## SOURCE DATA
■ ■ ■ ■

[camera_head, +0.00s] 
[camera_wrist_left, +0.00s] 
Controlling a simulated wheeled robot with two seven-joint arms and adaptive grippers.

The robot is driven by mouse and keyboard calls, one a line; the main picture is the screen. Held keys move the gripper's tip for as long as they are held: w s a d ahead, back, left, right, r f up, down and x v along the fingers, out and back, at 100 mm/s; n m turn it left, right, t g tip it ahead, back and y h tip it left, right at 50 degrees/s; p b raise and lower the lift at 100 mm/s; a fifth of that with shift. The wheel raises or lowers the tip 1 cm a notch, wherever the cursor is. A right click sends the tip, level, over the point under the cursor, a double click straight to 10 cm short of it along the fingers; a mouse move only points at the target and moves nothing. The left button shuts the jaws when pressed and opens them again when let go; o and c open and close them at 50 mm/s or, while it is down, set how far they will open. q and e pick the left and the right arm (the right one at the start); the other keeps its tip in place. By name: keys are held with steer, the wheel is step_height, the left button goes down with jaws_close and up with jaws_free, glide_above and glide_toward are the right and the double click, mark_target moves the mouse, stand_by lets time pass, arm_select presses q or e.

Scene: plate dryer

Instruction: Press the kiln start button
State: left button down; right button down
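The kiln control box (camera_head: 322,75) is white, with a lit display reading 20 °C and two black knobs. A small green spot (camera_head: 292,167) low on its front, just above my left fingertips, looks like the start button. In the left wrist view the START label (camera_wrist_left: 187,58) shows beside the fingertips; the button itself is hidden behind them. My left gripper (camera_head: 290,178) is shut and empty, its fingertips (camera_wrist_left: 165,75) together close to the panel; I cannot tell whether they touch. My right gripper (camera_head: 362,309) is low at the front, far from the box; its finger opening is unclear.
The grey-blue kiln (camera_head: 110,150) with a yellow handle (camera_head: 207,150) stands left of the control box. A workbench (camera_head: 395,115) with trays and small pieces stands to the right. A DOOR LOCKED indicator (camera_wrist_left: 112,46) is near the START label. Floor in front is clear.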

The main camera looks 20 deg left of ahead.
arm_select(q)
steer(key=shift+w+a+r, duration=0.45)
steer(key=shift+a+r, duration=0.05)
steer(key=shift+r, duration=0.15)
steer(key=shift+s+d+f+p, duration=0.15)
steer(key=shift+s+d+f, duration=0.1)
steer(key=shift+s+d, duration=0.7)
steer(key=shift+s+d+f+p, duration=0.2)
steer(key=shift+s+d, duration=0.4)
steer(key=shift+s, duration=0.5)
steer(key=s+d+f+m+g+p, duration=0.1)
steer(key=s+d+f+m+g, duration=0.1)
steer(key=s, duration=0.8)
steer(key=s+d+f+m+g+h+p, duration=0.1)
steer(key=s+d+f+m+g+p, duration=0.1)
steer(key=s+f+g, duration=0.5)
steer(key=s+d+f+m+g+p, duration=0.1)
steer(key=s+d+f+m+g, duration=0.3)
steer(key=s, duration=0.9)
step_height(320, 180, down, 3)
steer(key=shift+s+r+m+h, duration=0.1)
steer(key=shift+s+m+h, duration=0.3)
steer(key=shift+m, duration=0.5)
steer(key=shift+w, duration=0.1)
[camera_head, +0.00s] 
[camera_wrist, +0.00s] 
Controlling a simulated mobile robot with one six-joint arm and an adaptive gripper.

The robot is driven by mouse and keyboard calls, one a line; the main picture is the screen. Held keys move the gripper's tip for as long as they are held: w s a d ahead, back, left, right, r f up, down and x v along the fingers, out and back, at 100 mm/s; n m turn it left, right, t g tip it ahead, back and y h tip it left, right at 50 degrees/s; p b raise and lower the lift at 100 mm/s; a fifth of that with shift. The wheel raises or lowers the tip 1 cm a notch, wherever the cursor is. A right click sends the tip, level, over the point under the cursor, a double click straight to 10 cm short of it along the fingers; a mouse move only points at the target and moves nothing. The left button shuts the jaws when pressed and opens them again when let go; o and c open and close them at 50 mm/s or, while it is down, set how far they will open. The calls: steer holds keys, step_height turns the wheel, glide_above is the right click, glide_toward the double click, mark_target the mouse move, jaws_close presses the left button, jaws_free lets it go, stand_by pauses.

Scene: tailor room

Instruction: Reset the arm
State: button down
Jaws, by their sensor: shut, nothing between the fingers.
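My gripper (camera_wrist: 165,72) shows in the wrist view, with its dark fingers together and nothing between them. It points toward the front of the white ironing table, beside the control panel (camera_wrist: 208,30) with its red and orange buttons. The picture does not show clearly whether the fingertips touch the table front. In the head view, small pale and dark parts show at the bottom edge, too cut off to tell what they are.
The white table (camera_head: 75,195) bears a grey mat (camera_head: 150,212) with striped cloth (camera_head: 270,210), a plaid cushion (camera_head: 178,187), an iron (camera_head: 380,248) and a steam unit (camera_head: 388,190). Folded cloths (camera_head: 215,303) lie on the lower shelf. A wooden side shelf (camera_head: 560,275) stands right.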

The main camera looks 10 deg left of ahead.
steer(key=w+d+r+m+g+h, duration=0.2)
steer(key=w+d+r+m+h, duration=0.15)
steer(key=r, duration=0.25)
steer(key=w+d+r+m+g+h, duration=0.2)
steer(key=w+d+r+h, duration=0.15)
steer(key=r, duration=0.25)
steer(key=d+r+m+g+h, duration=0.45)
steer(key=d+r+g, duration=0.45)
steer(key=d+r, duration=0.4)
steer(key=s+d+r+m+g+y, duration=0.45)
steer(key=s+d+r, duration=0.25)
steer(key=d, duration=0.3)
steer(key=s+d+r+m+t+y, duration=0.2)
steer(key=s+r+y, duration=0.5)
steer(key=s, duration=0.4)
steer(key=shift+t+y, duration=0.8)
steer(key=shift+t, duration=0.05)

■ ■ ■ ■

## WHAT TO PRODUCE
The records above must be repeated exactly, every one of them.

## EXERCISE ANSWER
[camera_head, +0.00s] 
[camera_wrist_left, +0.00s] 
Controlling a simulated wheeled robot with two seven-joint arms and adaptive grippers.

The robot is driven by mouse and keyboard calls, one a line; the main picture is the screen. Held keys move the gripper's tip for as long as they are held: w s a d ahead, back, left, right, r f up, down and x v along the fingers, out and back, at 100 mm/s; n m turn it left, right, t g tip it ahead, back and y h tip it left, right at 50 degrees/s; p b raise and lower the lift at 100 mm/s; a fifth of that with shift. The wheel raises or lowers the tip 1 cm a notch, wherever the cursor is. A right click sends the tip, level, over the point under the cursor, a double click straight to 10 cm short of it along the fingers; a mouse move only points at the target and moves nothing. The left button shuts the jaws when pressed and opens them again when let go; o and c open and close them at 50 mm/s or, while it is down, set how far they will open. q and e pick the left and the right arm (the right one at the start); the other keeps its tip in place. By name: keys are held with steer, the wheel is step_height, the left button goes down with jaws_close and up with jaws_free, glide_above and glide_toward are the right and the double click, mark_target moves the mouse, stand_by lets time pass, arm_select presses q or e.

Scene: plate dryer

Instruction: Press the kiln start button
State: left button down; right button down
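The kiln control box (camera_head: 322,75) is white, with a lit display reading 20 °C and two black knobs. A small green spot (camera_head: 292,167) low on its front, just above my left fingertips, looks like the start button. In the left wrist view the START label (camera_wrist_left: 187,58) shows beside the fingertips; the button itself is hidden behind them. My left gripper (camera_head: 290,178) is shut and empty, its fingertips (camera_wrist_left: 165,75) together close to the panel; I cannot tell whether they touch. My right gripper (camera_head: 362,309) is low at the front, far from the box; its finger opening is unclear.
The grey-blue kiln (camera_head: 110,150) with a yellow handle (camera_head: 207,150) stands left of the control box. A workbench (camera_head: 395,115) with trays and small pieces stands to the right. A DOOR LOCKED indicator (camera_wrist_left: 112,46) is near the START label. Floor in front is clear.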

The main camera looks 20 deg left of ahead.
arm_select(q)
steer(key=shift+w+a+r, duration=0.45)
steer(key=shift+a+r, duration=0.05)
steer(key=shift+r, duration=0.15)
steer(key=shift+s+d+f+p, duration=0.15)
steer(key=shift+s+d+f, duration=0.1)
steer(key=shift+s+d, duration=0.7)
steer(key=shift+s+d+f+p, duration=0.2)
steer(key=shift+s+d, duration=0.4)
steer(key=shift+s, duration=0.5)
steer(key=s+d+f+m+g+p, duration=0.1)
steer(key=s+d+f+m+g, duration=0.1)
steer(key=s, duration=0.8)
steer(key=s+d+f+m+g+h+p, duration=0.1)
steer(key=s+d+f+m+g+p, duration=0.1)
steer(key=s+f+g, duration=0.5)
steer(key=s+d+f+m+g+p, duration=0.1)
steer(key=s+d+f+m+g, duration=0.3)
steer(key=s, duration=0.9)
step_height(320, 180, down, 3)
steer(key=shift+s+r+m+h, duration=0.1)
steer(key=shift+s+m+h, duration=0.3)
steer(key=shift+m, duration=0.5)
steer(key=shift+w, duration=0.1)
[camera_head, +0.00s] 
[camera_wrist, +0.00s] 
Controlling a simulated mobile robot with one six-joint arm and an adaptive gripper.

The robot is driven by mouse and keyboard calls, one a line; the main picture is the screen. Held keys move the gripper's tip for as long as they are held: w s a d ahead, back, left, right, r f up, down and x v along the fingers, out and back, at 100 mm/s; n m turn it left, right, t g tip it ahead, back and y h tip it left, right at 50 degrees/s; p b raise and lower the lift at 100 mm/s; a fifth of that with shift. The wheel raises or lowers the tip 1 cm a notch, wherever the cursor is. A right click sends the tip, level, over the point under the cursor, a double click straight to 10 cm short of it along the fingers; a mouse move only points at the target and moves nothing. The left button shuts the jaws when pressed and opens them again when let go; o and c open and close them at 50 mm/s or, while it is down, set how far they will open. The calls: steer holds keys, step_height turns the wheel, glide_above is the right click, glide_toward the double click, mark_target the mouse move, jaws_close presses the left button, jaws_free lets it go, stand_by pauses.

Scene: tailor room

Instruction: Reset the arm
State: button down
Jaws, by their sensor: shut, nothing between the fingers.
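My gripper (camera_wrist: 165,72) shows in the wrist view, with its dark fingers together and nothing between them. It points toward the front of the white ironing table, beside the control panel (camera_wrist: 208,30) with its red and orange buttons. The picture does not show clearly whether the fingertips touch the table front. In the head view, small pale and dark parts show at the bottom edge, too cut off to tell what they are.
The white table (camera_head: 75,195) bears a grey mat (camera_head: 150,212) with striped cloth (camera_head: 270,210), a plaid cushion (camera_head: 178,187), an iron (camera_head: 380,248) and a steam unit (camera_head: 388,190). Folded cloths (camera_head: 215,303) lie on the lower shelf. A wooden side shelf (camera_head: 560,275) stands right.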

The main camera looks 10 deg left of ahead.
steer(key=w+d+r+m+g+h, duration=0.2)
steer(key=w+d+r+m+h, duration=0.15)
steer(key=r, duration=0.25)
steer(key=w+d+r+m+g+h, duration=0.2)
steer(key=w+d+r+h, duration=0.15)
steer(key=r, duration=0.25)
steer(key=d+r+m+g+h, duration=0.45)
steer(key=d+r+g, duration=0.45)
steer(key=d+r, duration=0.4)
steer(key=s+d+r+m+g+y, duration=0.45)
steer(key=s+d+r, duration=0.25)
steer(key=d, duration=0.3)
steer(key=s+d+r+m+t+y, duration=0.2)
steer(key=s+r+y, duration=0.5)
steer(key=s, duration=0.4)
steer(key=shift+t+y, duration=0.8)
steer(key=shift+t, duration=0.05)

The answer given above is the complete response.